AMANPOUR: Let's play a clip and then we'll talk about it.
(MUSIC PLAYS)
AMANPOUR: That is quite an image. There you are again with the orange hair, Dave doing his thing. But the imagery, the computers, the farm, the
cow, what was all that about?
[14:20:04] LENNOX: Well, when I'm looking at it now, I see that, in a way, it's a view towards futurism. You can see that Dave is typing away.
Actually, it's a prototype computer. In a sense, we were like futurists.
AMANPOUR: The other night, you were on stage in conversation and you sang five songs. And it was to celebrate 10 years since you started your
women's charity called The Circle. What made you want to do that? And what is it actually for?
LENNOX: There are so many reasons why I wanted to create something that would be a catalyst to gather Western women together to talk about the
issues of girls and women living in the developing world because I have had the opportunity, in my life, to go to sub-Saharan Africa or other countries
like Latin America where I saw poverty and how it affects women and girls specifically and how it really, truly disempowers them at every level.
And I was so sort of changed by this, it completely changed my paradigm of viewing the world.
AMANPOUR: Well, you are quite shy about being political or calling yourself political - in your music, I'm talking about - except for the next
song that we're going to play.
(MUSIC PLAYS)
AMANPOUR: So, there you are in duet with Aretha Franklin singing "Sisters." That's your most overtly political song and you did it a long
time ago, more than 20 years ago. What aspired you then?
LENNOX: I woke up one morning. And in my dreams - half dream state to waking up, I was thinking, I really want to write an anthem for women to
celebrate how far we've come.
But I just don't think we've come far enough by any means. That's very evident to me. When you look at the UN global development goals, I think
gender equality is goal number five.
They saw the movement of development is glacially slow and that's my experience too.
AMANPOUR: And yet, I wonder if you agree that this last year has been a real power surge to this particular movement - #MeToo, the reaction against
Donald Trump, the whole women's marches all over the place.
LENNOX: Yes.
AMANPOUR: Do you see this as a tipping point now?

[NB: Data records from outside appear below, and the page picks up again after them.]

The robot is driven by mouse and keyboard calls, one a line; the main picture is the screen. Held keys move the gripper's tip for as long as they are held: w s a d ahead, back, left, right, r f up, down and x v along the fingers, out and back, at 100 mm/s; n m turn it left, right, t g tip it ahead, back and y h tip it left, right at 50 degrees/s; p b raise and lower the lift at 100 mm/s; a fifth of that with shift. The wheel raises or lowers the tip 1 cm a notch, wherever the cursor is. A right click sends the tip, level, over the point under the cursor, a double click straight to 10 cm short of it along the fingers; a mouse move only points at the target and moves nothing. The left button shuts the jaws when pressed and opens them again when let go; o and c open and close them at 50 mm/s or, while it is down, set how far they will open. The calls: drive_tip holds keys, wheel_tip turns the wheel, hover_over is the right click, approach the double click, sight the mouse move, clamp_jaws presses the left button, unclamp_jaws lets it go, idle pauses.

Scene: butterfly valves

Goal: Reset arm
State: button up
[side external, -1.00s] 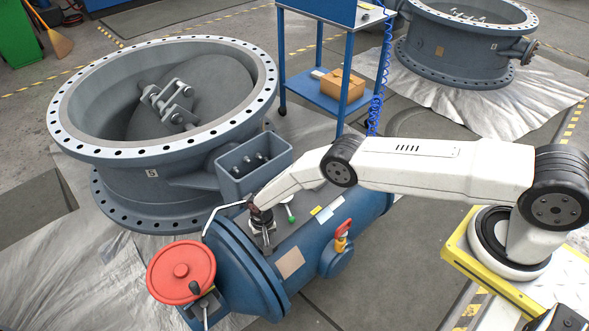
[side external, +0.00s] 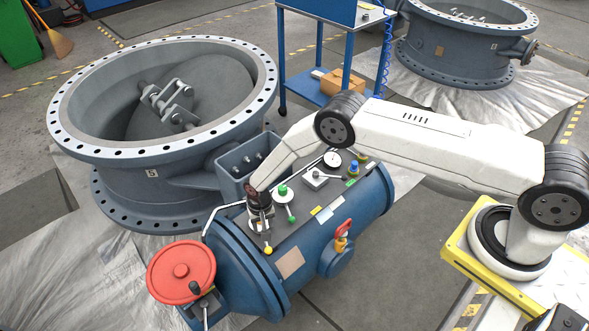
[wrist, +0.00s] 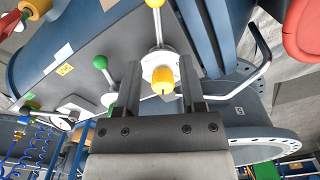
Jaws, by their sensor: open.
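My arm reaches left over the blue cylindrical actuator (side external: 235,270). My gripper (side external: 260,212) is low over the near end of its grey top panel, pointing down; its fingers are too small to read there. In the wrist view my gripper (wrist: 160,76) is open, its two fingers apart on either side of a white valve with a yellow knob (wrist: 162,79). I cannot tell whether they touch it. This valve's lever ends in a yellow ball (side external: 268,250). A second lever with a green ball (wrist: 100,62) is beside it.
A large butterfly valve (side external: 100,150) stands behind at left. A red handwheel (side external: 181,271) is at the actuator's near end, and a bent silver pipe (side external: 222,211) runs close to my gripper. A gauge (side external: 331,160) and a red-handled valve (side external: 343,230) are to the right.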

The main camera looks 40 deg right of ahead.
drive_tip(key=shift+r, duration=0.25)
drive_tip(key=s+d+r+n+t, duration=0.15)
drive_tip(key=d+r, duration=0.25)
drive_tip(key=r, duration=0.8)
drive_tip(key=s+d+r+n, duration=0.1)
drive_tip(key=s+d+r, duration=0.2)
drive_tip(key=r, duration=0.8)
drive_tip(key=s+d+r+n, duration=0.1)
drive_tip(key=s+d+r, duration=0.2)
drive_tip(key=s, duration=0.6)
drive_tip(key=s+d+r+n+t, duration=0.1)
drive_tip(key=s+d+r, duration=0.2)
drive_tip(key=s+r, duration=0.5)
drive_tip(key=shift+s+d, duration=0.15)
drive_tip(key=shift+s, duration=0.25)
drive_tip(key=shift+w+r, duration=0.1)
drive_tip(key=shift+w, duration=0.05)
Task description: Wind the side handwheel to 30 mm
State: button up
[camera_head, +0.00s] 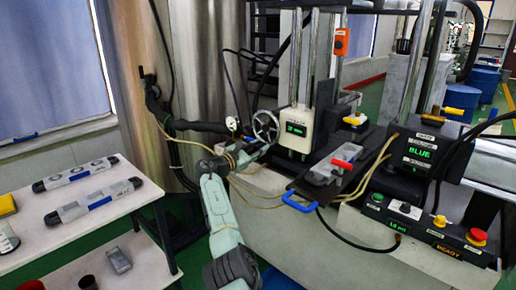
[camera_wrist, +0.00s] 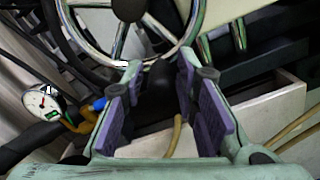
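The side handwheel (camera_head: 265,126) is a spoked metal wheel on the left side of a white machine housing. In the wrist view the lower part of its shiny rim (camera_wrist: 88,48) and its spokes fill the top. My gripper (camera_wrist: 158,72) is open, its purple-padded fingers apart, with the rim just beyond the fingertips. I cannot tell whether they touch it. In the head view my gripper (camera_head: 264,148) is just below the wheel, partly hidden by my arm. A small green display (camera_head: 296,129) is on the housing beside the wheel; its digits are too small to read.
A dial gauge (camera_wrist: 42,103) is left of my gripper. Cables and hoses hang around the wheel. A black tray with a blue handle (camera_head: 299,203) juts out to the right. A control box reading BLUE (camera_head: 423,152) stands farther right. A white table (camera_head: 98,220) is at left.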

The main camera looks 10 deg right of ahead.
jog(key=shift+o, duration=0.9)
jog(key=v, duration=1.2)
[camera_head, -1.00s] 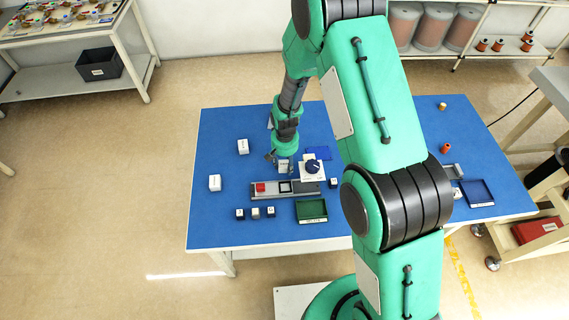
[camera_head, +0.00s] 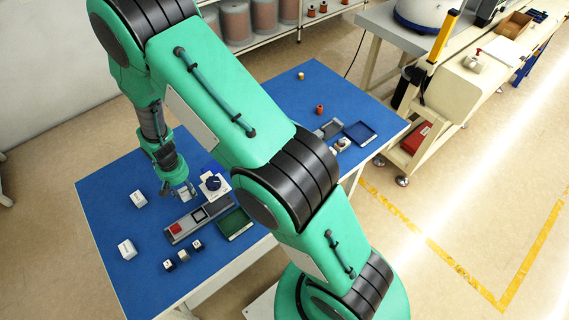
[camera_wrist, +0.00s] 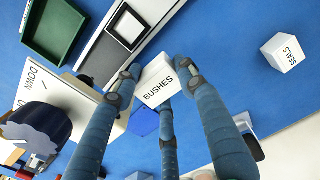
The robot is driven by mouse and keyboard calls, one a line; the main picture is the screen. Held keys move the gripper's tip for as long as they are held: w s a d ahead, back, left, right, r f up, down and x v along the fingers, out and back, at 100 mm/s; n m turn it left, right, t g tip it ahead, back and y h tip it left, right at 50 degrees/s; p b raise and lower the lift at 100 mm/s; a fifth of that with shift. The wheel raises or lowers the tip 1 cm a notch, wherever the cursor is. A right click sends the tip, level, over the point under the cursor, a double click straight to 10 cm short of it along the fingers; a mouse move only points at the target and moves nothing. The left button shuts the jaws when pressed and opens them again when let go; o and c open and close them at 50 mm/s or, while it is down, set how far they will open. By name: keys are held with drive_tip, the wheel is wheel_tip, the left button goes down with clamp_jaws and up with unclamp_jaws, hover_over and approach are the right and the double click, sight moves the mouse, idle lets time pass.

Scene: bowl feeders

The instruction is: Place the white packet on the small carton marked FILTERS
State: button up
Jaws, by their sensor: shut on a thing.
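My gripper (camera_wrist: 160,85) has its fingers closed around a white carton marked BUSHES (camera_wrist: 157,80) in the wrist view. In the head view my gripper (camera_head: 180,190) is low over the blue table with that carton (camera_head: 185,194) at its fingertips; I cannot tell whether it touches the table. A white carton marked SEALS (camera_wrist: 284,52) stands apart at the right of the wrist view. Two white cartons, an upper one (camera_head: 138,199) and a lower one (camera_head: 127,249), stand at the table's left; their labels are unreadable here. I cannot make out a FILTERS marking or a white packet.
Beside my gripper are a white box with a dark knob (camera_head: 214,184), a grey fixture with a red block (camera_head: 176,229) and a green tray (camera_head: 234,224). Several small cubes lie in front. A blue tray (camera_head: 361,133) is farther right. The table's left part has bare room.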

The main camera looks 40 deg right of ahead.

LENNOX: It was very encouraging to see women get off their seats and come out into the streets as across cultures, all across colors and races and
creeds. This is a gender thing. This is powerful.
But I feel we need to be inclusive of men and that men could be feminists.
AMANPOUR: And I just wonder because we're talking about activism, so I just want to move quickly onto Oxfam because you've been a special
ambassador for Oxfam. And you have resisted breaking up with them over the latest scandal whereby they were alleged, and they've apologized for, using
Haitian girls as sex subjects essentially, paying for sex.
LENNOX: Absolutely, yes.
AMANPOUR: What do you think about it, how they've react to it and why you're still with them?
LENNOX: Well, at first, I was just appalled. I was so disappointed because this is an organization that I have respected. Obviously, I
wouldn't have worked with them all these years unless I had a profound respect for them.
Nevertheless, these are incredibly serious allegations and they took place, apparently. I mean, I'm sure they did.
I waited for a while to respond. I didn't want to respond immediately because I thought that would be something of too soon. I didn't know truly
what was the real truth, wasn't the truth. I watched how Oxfam responded and I wasn't terribly impressed by their response at first to be honest.
And I think that they now have to really change their - I mean, they're forced out. They have to be so clean, so transparent and they have to know
exactly what to do if ever this - even a whiff of anything that is untoward - they are going to have to be the squeakiest clean charitable
organization, global charitable organization of everyone.
AMANPOUR: And a lot of these organization -
LENNOX: All of them. All of them. Now, they're going to be taken to task.
AMANPOUR: But what about the awful countereffect. If people start boycotting them, if people like yourself, if ordinary donors who were so
generous no longer give them money -
LENNOX: Well, that's the thing. At the end of the day, I thought there are billions actually, not just millions, but there are billions of people
without organizations like Oxfam whose lives totally depends - their lives depend on the work that these organizations do.
And they shouldn't - and I use this term throw the baby out with the bathwater just because of a few hideous acts by some really untoward people
in the organization.
[14:25:00] AMANPOUR: So, she's a passionate humanist and a woman's rights champion. But I also ended up putting her on the spot to get a taste of
what that voice is like after all these decades touring and belting out the songs.
She gave us this very special a cappella performance to end our program.
LENNOX: OK. Here we go.
(ANNIE LENNOX SINGS)
AMANPOUR: That's brilliant. Annie Lennox, thank you so much.
LENNOX: Thank you.
AMANPOUR: A real goose bump moment, that was. And, of course, it was her legendary feminist anthem, "Sisters".